De camino a la COP21, en la periferia de París, es fácil encontrarse vallas publicitarias con Alicia en el País de las Maravillas respirando con una máscara de gas o con las víctimas de una inundación bajo el irónico lema: “Vive la experiencia del clima”. Son parte de una intervención urbana del movimiento de guerrilla ecologista Brandalsim, que ha usurpado 600 paneles publicitarios de la capital francesa para disfrazarlos con eslóganes impactantes en torno a la cumbre del clima.
Símbolos nacionales arropan las buenas intenciones del líder político de turno y ONG multinacionales buscan presionar a favor de un acuerdo universal que garantice la preservación del planeta. La COP21 es un evento internacional y colorido, algo así como la exposición universal del planeta Tierra, con pabellones nacionales, centros de prensa, restaurantes y medidas de seguridad inéditas, regalos y disfraces. La inmensa mayoría de las 45.000 personas que participan de una manera o de otra en la cumbre tienen que someterse a un estricto control de seguridad a la entrada, similar al de los aeropuertos.
Se presume que nadie revisará la limusina del presidente estadounidense, Barack Obama, de la que se sabe que consume la friolera de 29 litros cada 100 kilómetros, pero se someterá a un importante cacheo al batallón de angelitos blancos del planeta que ayer por la mañana se colocaban sus celestiales alas para llamar la atención en un evento donde muchos temen pasar inadvertidos.
Por las avenidas del espacio habilitado para la conferencia, un antiguo aeropuerto sembrado de naves prefabricadas y carpas blancas, las escenas coloridas son legión, y los selfies entre los participantes casi una religión.
“Venimos a distribuir estos chocolates para dar energía a los negociadores. Es importante para nuestro futuro, para el de nuestros hijos y para la juventud”, explica Lisa Schulze, activista de la fundación Planta un Árbol por el planeta. Otros vienen de Mali para apoyar a las mujeres sin ingresos, o desde el archipiélago indonesio con la esperanza de que se alcance un acuerdo que pueda aplicarse, o desde Ecuador, tras un viaje de alrededor de 20 horas hacia una ciudad muy fría pero que sigue siendo espectacular.
Una ciudad, por cierto, que vive relativamente despegada del ajetreo de la conferencia de líderes mundiales y donde el transporte público -excepcionalmente gratuito ayer- funciona con la misma celeridad que en un día cualquiera. Eso sí, la seguridad es total. Autopistas cerradas, presencia de policías y militares en las calles más que palpable.

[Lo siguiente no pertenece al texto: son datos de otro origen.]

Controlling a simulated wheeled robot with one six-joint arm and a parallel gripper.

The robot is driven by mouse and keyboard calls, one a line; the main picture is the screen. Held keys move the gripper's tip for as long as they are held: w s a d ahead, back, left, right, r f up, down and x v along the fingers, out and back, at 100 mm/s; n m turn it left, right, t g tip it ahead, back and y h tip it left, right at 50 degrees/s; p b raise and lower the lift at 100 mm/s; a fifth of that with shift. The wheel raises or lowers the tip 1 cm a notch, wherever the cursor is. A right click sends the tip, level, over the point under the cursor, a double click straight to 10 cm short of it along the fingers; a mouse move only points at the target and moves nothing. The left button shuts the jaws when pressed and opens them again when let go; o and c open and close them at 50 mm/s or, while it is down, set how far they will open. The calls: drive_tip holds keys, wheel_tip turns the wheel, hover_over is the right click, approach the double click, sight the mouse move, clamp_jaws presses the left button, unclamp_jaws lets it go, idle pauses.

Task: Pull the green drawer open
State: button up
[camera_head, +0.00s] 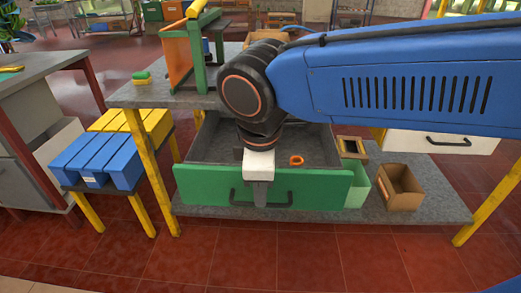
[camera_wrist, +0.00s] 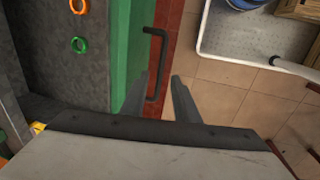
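The green drawer (camera_head: 215,187) sits below the grey worktop in the head view. It stands pulled out, with its grey inside showing. Its green front (camera_wrist: 121,50) also shows in the wrist view. The dark bar handle (camera_head: 284,199) is on that front and shows in the wrist view too (camera_wrist: 161,45). My gripper (camera_head: 260,201) is in front of the drawer, at the handle's middle. In the wrist view my gripper (camera_wrist: 160,76) has its fingers apart, with the handle bar appearing between them. Whether a finger touches the bar is not clear.
An orange ring (camera_head: 296,160) lies in the drawer; the wrist view also shows a green ring (camera_wrist: 79,45). A brown box (camera_head: 401,196) and a pale green bin (camera_head: 357,188) stand right of the drawer. Blue bins (camera_head: 97,163) stand left. The red tiled floor in front is clear.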

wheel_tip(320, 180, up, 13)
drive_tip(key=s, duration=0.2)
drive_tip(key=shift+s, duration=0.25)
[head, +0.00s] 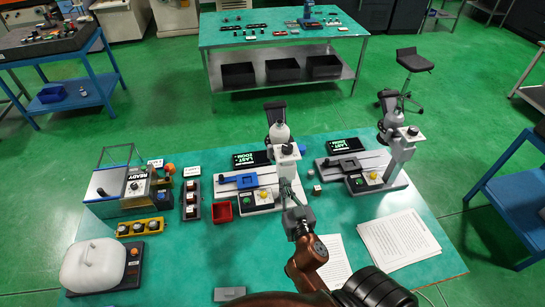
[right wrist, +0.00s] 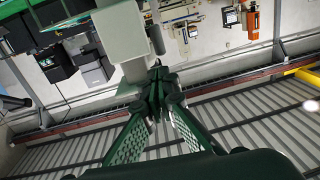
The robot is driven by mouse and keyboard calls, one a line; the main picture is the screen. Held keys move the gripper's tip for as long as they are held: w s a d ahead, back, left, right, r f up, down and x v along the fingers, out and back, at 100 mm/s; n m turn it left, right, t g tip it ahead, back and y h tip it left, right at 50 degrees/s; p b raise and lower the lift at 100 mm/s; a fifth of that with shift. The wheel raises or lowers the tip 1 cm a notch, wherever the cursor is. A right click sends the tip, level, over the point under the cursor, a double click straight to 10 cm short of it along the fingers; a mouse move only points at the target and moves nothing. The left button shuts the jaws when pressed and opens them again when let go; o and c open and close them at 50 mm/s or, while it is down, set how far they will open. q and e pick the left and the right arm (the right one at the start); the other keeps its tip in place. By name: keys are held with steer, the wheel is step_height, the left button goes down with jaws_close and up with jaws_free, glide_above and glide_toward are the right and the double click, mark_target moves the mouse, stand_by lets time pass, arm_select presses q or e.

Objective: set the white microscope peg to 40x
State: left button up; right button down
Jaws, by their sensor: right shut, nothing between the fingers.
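The white microscope (head: 280,132) stands at the middle of the table, with a blue stage (head: 238,182) and a small screen at its base. A dark round knob (head: 287,149) shows on the front of its head; I cannot read a magnification on it. My right gripper (head: 286,186) is shut and empty just below and in front of that head. In the right wrist view the green fingers (right wrist: 158,78) meet at their tips, close to a pale block (right wrist: 121,34); whether they touch it I cannot tell. My left gripper is out of view.
A similar grey microscope (head: 393,125) stands to the right. A red box (head: 222,212), a dark rack (head: 191,200) and a yellow tray (head: 140,228) lie to the left. Paper sheets (head: 398,240) lie at the front right. A small pale cube (head: 317,190) sits between the microscopes.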

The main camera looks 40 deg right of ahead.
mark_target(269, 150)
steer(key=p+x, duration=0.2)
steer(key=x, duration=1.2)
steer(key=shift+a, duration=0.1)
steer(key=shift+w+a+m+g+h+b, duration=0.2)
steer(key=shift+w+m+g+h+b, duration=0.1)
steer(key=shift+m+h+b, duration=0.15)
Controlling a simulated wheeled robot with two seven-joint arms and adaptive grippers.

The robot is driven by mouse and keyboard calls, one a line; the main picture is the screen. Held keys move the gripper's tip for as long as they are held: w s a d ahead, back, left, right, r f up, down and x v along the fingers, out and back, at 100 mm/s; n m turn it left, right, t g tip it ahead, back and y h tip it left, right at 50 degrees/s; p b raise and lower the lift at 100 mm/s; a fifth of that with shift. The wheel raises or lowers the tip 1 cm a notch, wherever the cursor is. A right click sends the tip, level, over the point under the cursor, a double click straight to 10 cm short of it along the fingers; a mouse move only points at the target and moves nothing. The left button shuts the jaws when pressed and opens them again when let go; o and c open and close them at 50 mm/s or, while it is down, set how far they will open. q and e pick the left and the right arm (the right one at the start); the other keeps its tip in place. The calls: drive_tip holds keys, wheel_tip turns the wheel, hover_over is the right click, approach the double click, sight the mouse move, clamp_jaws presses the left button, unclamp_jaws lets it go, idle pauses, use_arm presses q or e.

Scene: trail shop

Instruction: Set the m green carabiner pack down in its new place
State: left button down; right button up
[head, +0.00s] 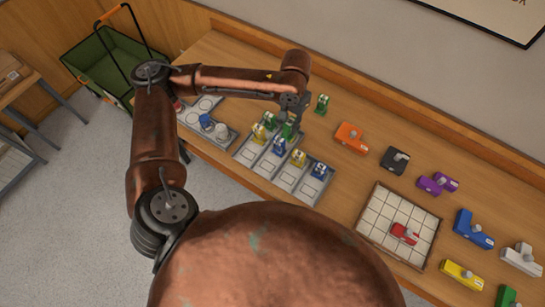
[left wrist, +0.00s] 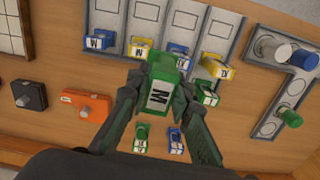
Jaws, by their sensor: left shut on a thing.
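My left gripper (head: 291,108) is shut on a green carabiner pack marked M, which shows in the left wrist view (left wrist: 160,88) and below the fingers in the head view (head: 288,131). The pack is over the back edge of a grey laned tray (head: 245,157); I cannot tell whether it touches anything. The tray bears a blue pack (head: 319,170), a yellow pack (head: 298,158), another blue pack (head: 279,146) and another yellow pack (head: 258,134). A second green pack (head: 271,120) sits behind the yellow one. My right gripper is not in view.
A green pack (left wrist: 142,138) and a blue pack (left wrist: 175,140) stand behind the tray. A grey L-shaped tray (head: 215,133) with cylinders is at the left. Orange (head: 350,137) and black (head: 394,160) items and a gridded tray (head: 371,234) lie to the right.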

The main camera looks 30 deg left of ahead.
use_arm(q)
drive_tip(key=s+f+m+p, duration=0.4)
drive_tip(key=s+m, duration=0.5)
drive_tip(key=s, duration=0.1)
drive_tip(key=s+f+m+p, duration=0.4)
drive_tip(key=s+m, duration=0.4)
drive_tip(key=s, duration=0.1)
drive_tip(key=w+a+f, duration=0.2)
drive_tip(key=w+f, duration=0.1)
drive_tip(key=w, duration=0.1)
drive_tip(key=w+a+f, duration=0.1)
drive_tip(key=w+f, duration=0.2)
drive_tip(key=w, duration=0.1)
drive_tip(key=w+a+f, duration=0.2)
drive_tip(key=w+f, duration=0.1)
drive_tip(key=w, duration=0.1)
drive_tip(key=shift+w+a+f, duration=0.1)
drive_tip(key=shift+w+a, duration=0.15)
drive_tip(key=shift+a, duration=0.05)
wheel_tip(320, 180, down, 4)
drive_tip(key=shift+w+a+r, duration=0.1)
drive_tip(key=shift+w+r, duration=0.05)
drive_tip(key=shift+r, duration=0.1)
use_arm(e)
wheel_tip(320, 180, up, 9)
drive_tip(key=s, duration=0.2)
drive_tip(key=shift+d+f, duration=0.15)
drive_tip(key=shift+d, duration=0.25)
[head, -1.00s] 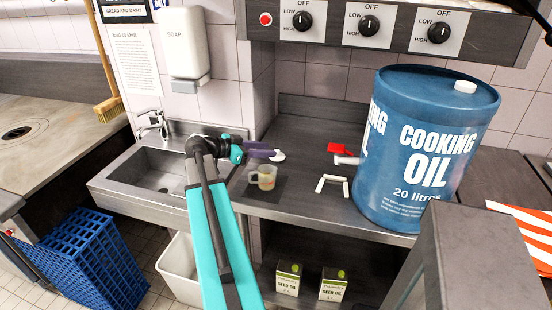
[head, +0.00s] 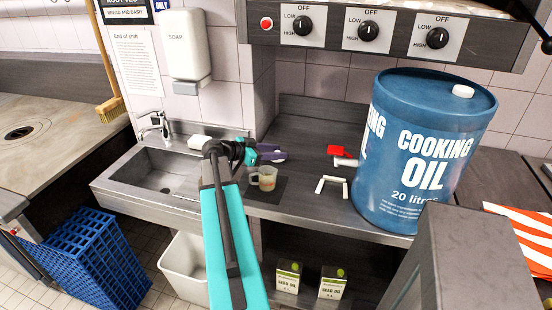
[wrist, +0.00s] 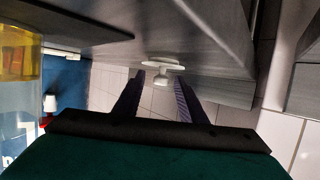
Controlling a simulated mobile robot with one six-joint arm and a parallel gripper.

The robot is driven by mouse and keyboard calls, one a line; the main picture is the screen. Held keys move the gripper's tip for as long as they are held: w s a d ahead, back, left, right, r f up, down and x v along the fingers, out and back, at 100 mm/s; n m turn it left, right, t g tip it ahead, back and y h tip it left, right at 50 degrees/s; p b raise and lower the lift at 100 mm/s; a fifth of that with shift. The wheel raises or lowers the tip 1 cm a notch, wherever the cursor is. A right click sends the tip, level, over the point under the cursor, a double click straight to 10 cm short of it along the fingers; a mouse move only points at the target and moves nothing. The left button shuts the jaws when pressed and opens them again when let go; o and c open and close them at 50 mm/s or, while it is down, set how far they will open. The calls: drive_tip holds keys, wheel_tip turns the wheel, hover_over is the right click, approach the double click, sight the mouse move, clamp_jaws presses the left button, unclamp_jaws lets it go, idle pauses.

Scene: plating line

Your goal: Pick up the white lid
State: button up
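The white lid (wrist: 165,65) shows in the wrist view as a pale disc with a small knob, just at the ends of my fingers. The knob appears between the fingertips, and I cannot tell whether they touch it. My gripper (wrist: 160,82) is open, its two dark purple fingers apart with a gap between them. In the head view my gripper (head: 272,153) is low over the counter behind the measuring jug. There it covers most or all of the lid.
The measuring jug (head: 264,179) stands on a dark mat (head: 283,192) in front of my gripper. To the right are a red-and-white tap-like piece (head: 342,155), a white bracket (head: 331,185) and the large blue oil drum (head: 412,150). The sink (head: 155,172) is left.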

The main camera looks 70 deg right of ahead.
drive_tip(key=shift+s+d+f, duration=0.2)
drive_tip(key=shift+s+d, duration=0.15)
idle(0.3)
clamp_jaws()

Incluso cascos azules de la ONU patrullan por el recinto ferial. Y es que el 13-N está aún en la retira de todos.
“Es un honor estar aquí y ver que podemos hacer algo por el futuro de nuestro planeta”, explica Jonathan, que cada día horneará entre 3.000 y 4.000 panecillos porque hace falta abundante avituallamiento para dar de comer diariamente a una ciudad efímera de 180.000 metros cuadrados.
No alimentará el gentil panadero a Obama, a Hollande, a Ban Ki-moon y compañía, que disfrutarán de un menú a base de sopa de nabo, pollo de granja, risotto de hierbas y profiteroles galos París-Brest, preparado por cinco chefs de renombre.
“El almuerzo se hace eco de la excelencia medioambiental y gastronómica francesa”, describió el ministro francés de Exteriores, Laurent Fabius, dando muestra de que el marketing medioambiental de la Cumbre del Clima no descansa ni para comer.